DIRECTION: Filter this material down to the lines that hold "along", copying each one.
------------------------------
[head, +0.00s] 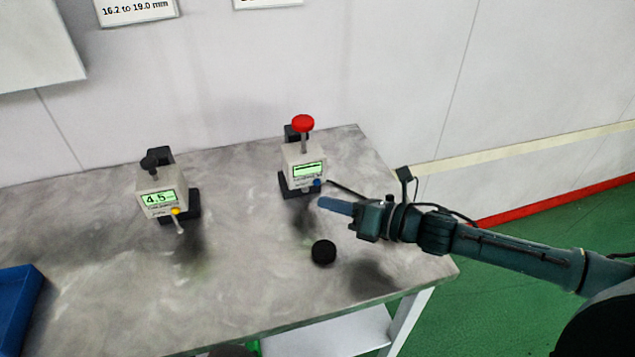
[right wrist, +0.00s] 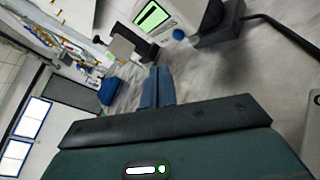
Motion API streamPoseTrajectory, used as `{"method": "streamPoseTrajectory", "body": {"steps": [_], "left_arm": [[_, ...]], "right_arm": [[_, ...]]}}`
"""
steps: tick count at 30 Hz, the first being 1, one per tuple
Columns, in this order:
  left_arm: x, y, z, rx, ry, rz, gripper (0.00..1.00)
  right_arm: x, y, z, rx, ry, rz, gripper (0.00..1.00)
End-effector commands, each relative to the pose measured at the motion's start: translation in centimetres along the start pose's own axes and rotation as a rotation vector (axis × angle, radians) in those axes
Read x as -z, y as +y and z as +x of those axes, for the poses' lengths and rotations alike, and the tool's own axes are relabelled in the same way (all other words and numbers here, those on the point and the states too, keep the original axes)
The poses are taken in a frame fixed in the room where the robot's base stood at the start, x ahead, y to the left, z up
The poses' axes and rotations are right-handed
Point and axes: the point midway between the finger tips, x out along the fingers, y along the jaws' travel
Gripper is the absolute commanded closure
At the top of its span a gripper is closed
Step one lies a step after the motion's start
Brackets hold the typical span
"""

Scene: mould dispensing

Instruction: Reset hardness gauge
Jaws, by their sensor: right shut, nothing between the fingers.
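Two small white gauges stand on the grey table. The right gauge (head: 303,164) has a red knob on top, a green display showing dashes rather than a number, and a blue button (head: 317,182). The left gauge (head: 158,198) has a black knob, a yellow button and a display reading 4.5. Their labels are too small to read. My right gripper (head: 324,203) is shut and empty, just in front of the right gauge and a little below its blue button, apart from it. In the right wrist view the closed fingers (right wrist: 155,88) point past the display and blue button (right wrist: 179,34). My left gripper is out of view.
A round black piece (head: 323,252) lies on the table in front of the right gauge. A blue tray (head: 16,305) is at the left edge. A dark cable runs right from the right gauge. The table (head: 240,285) is clear at front centre.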

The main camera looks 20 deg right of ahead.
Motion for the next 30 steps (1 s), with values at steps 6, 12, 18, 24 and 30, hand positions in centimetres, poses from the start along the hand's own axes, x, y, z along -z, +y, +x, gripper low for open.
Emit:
------------------------------
ANSWER TO THE PROBLEM:
End-effector commands, each relative to the pose measured at the motion's start: translation in centimetres along the start pose's own axes and rotation as a rotation vector (axis × angle, radians) in those axes
Point and axes: the point midway between the finger tips, x out along the fingers, y along the jaws' travel
Motion for the next 30 steps (1 s), with values at steps 6, 12, 18, 24 and 30, hand positions in centimetres, poses from the start along the hand's own axes, x, y, z along -z, +y, +x, gripper low for open.

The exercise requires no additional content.